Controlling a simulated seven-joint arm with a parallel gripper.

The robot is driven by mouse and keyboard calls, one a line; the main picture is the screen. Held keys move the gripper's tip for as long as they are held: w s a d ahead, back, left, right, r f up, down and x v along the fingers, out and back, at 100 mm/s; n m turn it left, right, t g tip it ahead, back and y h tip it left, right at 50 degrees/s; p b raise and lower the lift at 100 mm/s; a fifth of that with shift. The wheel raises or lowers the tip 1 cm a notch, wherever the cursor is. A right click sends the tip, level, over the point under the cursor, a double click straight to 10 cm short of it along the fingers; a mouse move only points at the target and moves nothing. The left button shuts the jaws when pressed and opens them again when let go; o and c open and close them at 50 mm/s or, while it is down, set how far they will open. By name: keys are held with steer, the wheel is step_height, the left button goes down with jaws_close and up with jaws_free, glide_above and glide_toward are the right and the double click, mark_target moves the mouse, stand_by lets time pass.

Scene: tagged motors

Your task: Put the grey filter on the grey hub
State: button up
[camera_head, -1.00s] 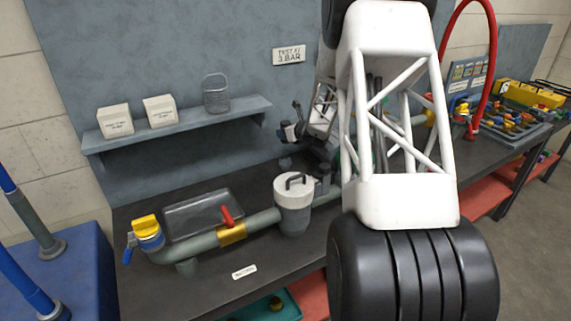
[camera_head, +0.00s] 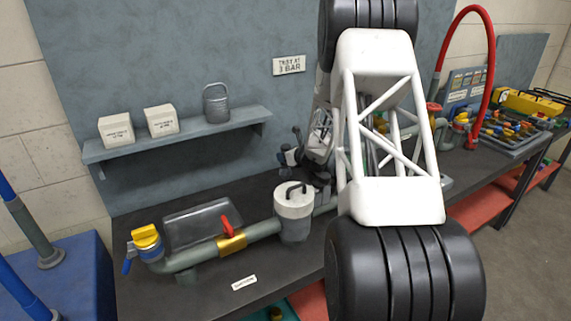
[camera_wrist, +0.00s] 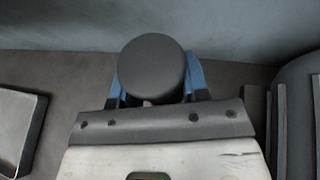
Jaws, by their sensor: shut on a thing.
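My gripper (camera_wrist: 157,88) has blue-sided fingers on both sides of a dark grey round-topped piece, which I take as the grey filter (camera_wrist: 152,66). It is shut on this piece, seen end-on in the wrist view. In the head view, dark parts at the end of my arm (camera_head: 292,160) show just left of the white lattice link, above the back of the bench; the held piece is not clear there. I cannot single out the grey hub; the arm hides part of the bench.
A grey housing with a pale lid and black handle (camera_head: 294,212) stands on the bench (camera_head: 205,293). A pipe with a red lever (camera_head: 227,224) and yellow-capped valve (camera_head: 146,238) lies left of it. A shelf (camera_head: 190,137) holds two boxes and a grey can. A red hose (camera_head: 490,60) arches at right.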

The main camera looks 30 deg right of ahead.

▬▬▬

WORK REQUIRED: Reproduce word for word only the lines between the line containing "Your task: Put" and the end of the listing above, both included, and drop any pictures.

CORRECT ANSWER:
Your task: Put the grey filter on the grey hub
State: button up
[camera_head, -1.00s] 
[camera_head, +0.00s] 
[camera_wrist, +0.00s] 
Jaws, by their sensor: shut on a thing.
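My gripper (camera_wrist: 157,88) has blue-sided fingers on both sides of a dark grey round-topped piece, which I take as the grey filter (camera_wrist: 152,66). It is shut on this piece, seen end-on in the wrist view. In the head view, dark parts at the end of my arm (camera_head: 292,160) show just left of the white lattice link, above the back of the bench; the held piece is not clear there. I cannot single out the grey hub; the arm hides part of the bench.
A grey housing with a pale lid and black handle (camera_head: 294,212) stands on the bench (camera_head: 205,293). A pipe with a red lever (camera_head: 227,224) and yellow-capped valve (camera_head: 146,238) lies left of it. A shelf (camera_head: 190,137) holds two boxes and a grey can. A red hose (camera_head: 490,60) arches at right.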

The main camera looks 30 deg right of ahead.

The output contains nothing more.